The fact, for example, that the articles upon which the mark is
used are not of the same description as those put out by the
corporation, is entitled to weight, since the probability of such
confusion and injury in that situation obviously is more remote
than where the articles are of like kind. The cases naturally
present varying degrees of difficulty for the application of the
rule. Primarily the power and the duty rests with the Commissioner
of Patents to determine the question in each case, in the exercise
of an instructed judgment upon a consideration of all the pertinent
facts.
In the present case, these facts are: the word "Simplex" is only
a portion of the corporate name; its use by plaintiff is upon
articles the like of which has never been manufactured or sold by
the defendant corporation; it comprises the whole or a part of
about 60 registrations, by nearly as many different parties upon
many kinds of merchandise, and it forms part of the names of other
corporations in the country.
* It is argued
that the word in question is the salient feature in the name of the
defendant corporation; but that, if conceded, does not
Page 269 U. S. 383
settle the question. There may be, of course, instances where a
single word in the corporate name has become so identified with the
particular corporation that, whenever used, it designates to the
mind of the public that particular corporation. But here it is not
shown that, standing, alone, the word "Simplex" has that effect;
that it is any more calculated to denote to the public the
defendant corporation than any of the other corporations in the
names of which it is likewise embodied, or indeed that it signifies
the appropriation of some corporate name though incapable of exact
identification. In Simplex Electric Heating Co. v. Ramey Co.,
Decisions Comm'r Pat.1916, pp. 74, 77, 79, 82, 83, the Commissioner
of Patents, admitting the same work to registry under like facts,
said:
"It is a fact that the word 'Simplex' has been in such wide and
varied use in this country, not only as a trademark, but as part of
a firm or corporation name, that everybody has heretofore
considered something more than the word 'Simplex' necessary to
identify a corporation. . . ."
". . . the word 'Simplex' does not identify any corporation in
particular, for the simple reason that it is equally the name of
various corporations. In short, if one referred to 'the company
Simplex,' without anything else, it would not be known to what he
was referring. . . ."
"The word involved in this case is one of a large class of words
which have for a great many years been much used because of their
peculiarly suggestive meaning. For
Page 269 U. S. 384
other examples, there are the words 'Acme,' 'Anchor,'
'Champion,' 'Eureka,' 'Excelsior,' 'Ideal,' 'Jewel,' 'Liberty,'
'National,' 'Pride,' 'Premier,' 'Queen,' 'Royal,' 'Star,'
'Sunlight,' 'Triumph,' 'Victor.' It would be a serious matter if
the law actually permitted anyone who chose to do so to organize a
series of corporations with names containing these words,
respectively, and thereupon virtually withdraw these words from
public use as trademarks and monopolize them by preventing their
registry as such."
On appeal to the District Court of Appeals, the decision of the
Commissioner was reversed upon the ground, in part, that the word
"Simplex" was a distinctive part of the name of the corporation
(
Simplex Electric Heating Co. v. Ramey Co., 46 App.D.C.

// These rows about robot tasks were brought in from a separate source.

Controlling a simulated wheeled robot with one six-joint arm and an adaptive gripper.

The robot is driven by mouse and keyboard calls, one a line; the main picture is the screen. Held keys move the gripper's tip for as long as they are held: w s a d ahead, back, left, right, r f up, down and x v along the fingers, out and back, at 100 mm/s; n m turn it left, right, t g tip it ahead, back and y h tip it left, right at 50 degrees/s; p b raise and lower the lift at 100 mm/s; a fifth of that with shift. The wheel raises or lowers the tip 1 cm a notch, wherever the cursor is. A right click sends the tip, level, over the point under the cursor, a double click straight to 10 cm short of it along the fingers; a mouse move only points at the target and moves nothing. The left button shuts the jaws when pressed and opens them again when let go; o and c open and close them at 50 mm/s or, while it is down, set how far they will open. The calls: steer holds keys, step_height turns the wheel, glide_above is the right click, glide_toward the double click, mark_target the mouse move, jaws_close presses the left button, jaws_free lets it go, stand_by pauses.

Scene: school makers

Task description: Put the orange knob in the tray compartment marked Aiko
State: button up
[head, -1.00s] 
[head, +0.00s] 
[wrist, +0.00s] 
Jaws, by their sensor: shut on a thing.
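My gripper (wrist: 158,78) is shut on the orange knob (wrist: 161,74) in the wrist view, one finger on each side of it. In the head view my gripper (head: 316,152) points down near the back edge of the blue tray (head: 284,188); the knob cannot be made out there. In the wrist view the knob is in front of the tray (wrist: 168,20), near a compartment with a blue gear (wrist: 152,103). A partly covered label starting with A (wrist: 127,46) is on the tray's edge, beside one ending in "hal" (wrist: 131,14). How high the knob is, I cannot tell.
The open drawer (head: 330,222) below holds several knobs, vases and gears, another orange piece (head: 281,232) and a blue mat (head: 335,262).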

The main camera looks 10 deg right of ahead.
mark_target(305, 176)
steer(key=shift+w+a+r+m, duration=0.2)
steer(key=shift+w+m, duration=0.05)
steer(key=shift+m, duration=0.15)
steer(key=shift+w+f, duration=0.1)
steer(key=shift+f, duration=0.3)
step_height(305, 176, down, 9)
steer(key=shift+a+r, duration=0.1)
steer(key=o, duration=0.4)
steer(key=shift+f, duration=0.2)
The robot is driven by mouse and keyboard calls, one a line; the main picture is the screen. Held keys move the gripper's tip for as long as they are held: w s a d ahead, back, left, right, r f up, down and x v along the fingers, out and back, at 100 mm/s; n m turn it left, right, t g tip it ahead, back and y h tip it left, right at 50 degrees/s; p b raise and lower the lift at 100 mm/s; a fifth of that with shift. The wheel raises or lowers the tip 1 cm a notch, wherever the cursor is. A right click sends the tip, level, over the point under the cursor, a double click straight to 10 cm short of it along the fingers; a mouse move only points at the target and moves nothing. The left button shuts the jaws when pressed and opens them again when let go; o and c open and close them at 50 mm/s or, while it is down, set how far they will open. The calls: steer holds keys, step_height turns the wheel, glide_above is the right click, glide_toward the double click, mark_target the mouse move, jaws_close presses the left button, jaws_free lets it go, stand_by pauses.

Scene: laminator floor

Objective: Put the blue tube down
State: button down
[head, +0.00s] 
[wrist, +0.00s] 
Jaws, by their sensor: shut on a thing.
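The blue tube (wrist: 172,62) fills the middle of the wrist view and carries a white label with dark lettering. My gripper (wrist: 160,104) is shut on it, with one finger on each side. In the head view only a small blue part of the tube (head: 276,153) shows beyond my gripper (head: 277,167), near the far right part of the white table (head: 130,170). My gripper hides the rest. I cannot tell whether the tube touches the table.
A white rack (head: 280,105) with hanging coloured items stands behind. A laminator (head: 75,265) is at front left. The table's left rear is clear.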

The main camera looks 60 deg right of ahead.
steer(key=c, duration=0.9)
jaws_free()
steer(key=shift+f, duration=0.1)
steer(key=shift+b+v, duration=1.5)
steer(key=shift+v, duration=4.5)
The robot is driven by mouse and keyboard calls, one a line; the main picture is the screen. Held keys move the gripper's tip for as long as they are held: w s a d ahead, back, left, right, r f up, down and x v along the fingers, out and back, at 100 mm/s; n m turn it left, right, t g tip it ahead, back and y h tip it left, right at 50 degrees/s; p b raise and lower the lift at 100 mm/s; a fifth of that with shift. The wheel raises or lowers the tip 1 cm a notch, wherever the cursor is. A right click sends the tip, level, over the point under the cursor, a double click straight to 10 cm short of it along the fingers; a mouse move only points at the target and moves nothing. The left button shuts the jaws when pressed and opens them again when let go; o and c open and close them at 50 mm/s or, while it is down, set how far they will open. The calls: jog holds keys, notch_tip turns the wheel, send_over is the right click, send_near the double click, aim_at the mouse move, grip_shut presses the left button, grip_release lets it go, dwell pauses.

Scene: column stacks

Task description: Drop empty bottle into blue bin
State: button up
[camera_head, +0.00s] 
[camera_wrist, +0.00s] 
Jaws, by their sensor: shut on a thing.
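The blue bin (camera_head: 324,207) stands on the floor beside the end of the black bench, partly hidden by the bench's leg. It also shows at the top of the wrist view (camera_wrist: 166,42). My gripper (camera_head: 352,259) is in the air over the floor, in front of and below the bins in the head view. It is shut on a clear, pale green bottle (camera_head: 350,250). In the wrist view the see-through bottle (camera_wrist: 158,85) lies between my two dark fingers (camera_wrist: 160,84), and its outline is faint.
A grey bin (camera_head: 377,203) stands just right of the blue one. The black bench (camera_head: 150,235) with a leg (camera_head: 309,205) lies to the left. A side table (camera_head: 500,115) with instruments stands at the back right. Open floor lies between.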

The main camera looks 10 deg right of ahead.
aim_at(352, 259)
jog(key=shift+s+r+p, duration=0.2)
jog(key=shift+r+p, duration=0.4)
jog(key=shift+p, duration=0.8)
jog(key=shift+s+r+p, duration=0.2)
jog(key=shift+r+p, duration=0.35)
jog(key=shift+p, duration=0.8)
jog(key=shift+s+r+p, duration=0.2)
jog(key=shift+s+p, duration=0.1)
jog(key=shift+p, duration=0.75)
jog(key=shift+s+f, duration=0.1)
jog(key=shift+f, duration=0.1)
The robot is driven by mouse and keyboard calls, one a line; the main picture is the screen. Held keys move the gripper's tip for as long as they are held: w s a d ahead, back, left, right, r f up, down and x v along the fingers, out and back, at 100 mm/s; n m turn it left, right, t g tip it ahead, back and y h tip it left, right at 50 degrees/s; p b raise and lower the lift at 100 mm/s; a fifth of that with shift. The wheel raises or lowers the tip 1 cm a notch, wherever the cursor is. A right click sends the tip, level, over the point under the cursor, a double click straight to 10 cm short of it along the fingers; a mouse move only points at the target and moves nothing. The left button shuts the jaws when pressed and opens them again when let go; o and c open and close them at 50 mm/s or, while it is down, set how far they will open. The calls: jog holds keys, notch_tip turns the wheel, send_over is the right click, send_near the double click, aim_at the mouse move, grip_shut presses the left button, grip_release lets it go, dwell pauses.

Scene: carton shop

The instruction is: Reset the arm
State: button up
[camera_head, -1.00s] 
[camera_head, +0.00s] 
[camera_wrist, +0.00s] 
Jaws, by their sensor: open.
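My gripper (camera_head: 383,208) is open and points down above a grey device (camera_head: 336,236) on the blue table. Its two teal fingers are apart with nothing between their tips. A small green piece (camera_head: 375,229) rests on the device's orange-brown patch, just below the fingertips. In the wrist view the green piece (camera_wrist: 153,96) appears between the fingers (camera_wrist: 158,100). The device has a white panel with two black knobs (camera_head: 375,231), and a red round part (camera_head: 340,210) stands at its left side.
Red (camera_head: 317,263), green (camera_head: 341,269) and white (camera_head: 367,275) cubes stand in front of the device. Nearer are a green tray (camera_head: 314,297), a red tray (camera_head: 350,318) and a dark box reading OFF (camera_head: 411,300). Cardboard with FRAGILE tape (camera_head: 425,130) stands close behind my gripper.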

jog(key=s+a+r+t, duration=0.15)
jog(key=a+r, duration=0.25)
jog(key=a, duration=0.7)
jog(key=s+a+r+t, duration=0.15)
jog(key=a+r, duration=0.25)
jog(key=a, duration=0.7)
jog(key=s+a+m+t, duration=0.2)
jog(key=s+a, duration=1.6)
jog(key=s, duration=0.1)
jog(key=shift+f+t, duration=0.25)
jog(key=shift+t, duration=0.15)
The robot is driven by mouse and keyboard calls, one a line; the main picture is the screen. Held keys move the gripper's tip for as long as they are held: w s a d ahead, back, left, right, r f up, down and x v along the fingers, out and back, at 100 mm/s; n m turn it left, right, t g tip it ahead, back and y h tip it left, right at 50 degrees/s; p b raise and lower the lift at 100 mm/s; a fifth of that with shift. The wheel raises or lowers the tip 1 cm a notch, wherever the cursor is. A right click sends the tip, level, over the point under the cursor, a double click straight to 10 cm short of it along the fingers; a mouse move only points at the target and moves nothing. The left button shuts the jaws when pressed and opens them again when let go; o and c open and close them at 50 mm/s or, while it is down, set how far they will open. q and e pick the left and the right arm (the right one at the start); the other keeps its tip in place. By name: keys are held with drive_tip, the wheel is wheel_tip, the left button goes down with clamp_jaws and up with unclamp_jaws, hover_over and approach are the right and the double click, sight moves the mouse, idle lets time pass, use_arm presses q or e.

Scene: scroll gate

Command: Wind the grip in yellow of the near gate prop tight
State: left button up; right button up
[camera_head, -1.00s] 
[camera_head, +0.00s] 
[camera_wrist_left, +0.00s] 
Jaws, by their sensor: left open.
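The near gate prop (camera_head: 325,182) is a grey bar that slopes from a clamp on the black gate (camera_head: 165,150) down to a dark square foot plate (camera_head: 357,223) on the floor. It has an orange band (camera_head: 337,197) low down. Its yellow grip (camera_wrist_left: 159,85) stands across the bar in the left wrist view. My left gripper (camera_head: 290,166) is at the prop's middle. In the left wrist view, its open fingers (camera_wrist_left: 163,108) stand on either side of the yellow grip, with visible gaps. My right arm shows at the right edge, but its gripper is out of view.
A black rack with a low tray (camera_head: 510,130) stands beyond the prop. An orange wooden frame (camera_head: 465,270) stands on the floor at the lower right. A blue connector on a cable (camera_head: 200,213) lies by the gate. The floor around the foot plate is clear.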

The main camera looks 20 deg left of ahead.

400, 406), and this was followed by the same court in the present
case. It already is apparent that we agree with the Commissioner,
and not with the court.
Under the facts, we are of opinion that it does not appear that
the use of the word as a trademark upon the goods of the plaintiff
will probably confuse or deceive the public to the injury of the
defendant or of any other corporation. It follows that the refusal
to allow the registration was erroneous.
Question No. 1 therefore should be answered in the negative,
and, since this will dispose of the case, categorical answers to
the other questions are deemed not necessary.
It is so ordered.
* The Commissioner of Patents, in a footnote to Simplex Electric
Heating Co. v. Ramey Co., Decisions Comm'r Pat.1916, pp. 74, 78,
gives the following list of corporations, in the names of which the
word "Simplex" occurs:
Simplex Arms Manufacturing Company, Denver; Simplex Window
Company, San Francisco; Simplex Lubricating Company, Boston;
Simplex Wire & Cable Company, Boston; Simplex Auto Specialty
Company, Detroit; Simplex Concrete Piling Company, Cincinnati;
Simplex Machine Company, Atlanta; Simplex Exercising Company,
Philadelphia; Simplex Valve & Meter Company, Philadelphia;
Simplex Floor Surfacing Company, Baltimore; Simplex Railway
Appliance Company, St. Louis; Simplex Air Brake & Manufacturing
Company, Pittsburgh; Simplex Button Works, New York; Simplex Fire
Extinguisher Company, New York; Simplex Golf Practice Machine
Corporation, New York; Simplex Ink Company, New York; Simplex
Letter Opener Company, New York; Simplex Typewriter Company, New
York; Simplex Refrigerating Machine Company, Chicago; Simplex Sand
Blast Manufacturing Company, Chicago.